Prep time: | Cook time: | Serves 2

  • Rice
  • 1 cup brown rice (soak for at least 2 hours)
  • 1. 5 cups water
  • 1/2 tsp salt
  • Tofu
  • Firm tofu (about 150-200gm per serve) cut into 3cm strips
  • 1-2 tbs rice or plain flour
  • Salt and pepper to taste
  • Vegetable/olive oil for shallow frying
  • Vegetables and sides
  • 4 radishes finely sliced
  • 1 cucumber diced
  • 1 avocado diced
  • 1/2 small red onion finely sliced
  • 1/2 cup sliced carrot
  • A handful of snow pea sprouts or any type of sprouts
  • Optional garnishes
  • A slice of lemon, a rice paper crackers (1 rice paper wrapper placed in the microwave for about 30-60 seconds), shredded yaki nori (sushi seaweed) Wasabi Peas, pepitas, roasted cashews, and sesame seeds as desired
  • Mint or coriander
  • Sliced chilli
  • Tahini dressing
  • 1/4 cup tahini (you can also use any nut butter)
  • 1 clove garlic – minced
  • 1/2 tsp grated fresh ginger
  • 1 tsp miso paste
  • 1 tbsp maple syrup
  • 1 tbsp of vinegar (rice is fine but you can use whatever is in the pantry)
  • 1 tbsp tamari or soy sauce
  • 1 tbsp water
  • Sriracha sauce (optional)
  1. Cook the soaked brown rice either in your rice cooker or a pot.
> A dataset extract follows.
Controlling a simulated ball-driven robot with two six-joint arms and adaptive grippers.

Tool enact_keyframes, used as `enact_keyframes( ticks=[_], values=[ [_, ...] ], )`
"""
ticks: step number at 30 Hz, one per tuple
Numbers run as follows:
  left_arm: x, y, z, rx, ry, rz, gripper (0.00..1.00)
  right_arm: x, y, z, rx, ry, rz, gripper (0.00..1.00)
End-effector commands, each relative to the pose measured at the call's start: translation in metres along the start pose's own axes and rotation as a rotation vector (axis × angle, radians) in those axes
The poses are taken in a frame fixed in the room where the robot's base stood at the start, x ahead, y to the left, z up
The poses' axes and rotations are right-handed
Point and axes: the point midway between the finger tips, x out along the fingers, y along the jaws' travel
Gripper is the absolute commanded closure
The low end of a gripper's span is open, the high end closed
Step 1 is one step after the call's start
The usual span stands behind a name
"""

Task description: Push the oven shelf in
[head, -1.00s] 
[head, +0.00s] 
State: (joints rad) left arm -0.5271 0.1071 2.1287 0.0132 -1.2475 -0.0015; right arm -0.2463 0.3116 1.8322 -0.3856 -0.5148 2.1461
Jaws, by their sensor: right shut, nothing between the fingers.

Once cooked, set aside to cool down.
  2. Dust tofu pieces in flour and lightly fry in about 1cm of cooking oil.
  3. Cook for 1 minute on each side (do in batches if required).
  4. Chop and dice all vegetables and sides.
  5. Make dressing by blending all the items together. Add just a bit more water if need to.
  6. Place cooked rice at bottom of a large bowl.
  7. Layer toppings in sections on top of the rice
  8. Drizzle with dressing and add sriracha sauce as desired.
  9. Only prepare what you think you can eat and keep all leftover items in separate containers for another meal. This is a dish you can have a few times a week and not get bored!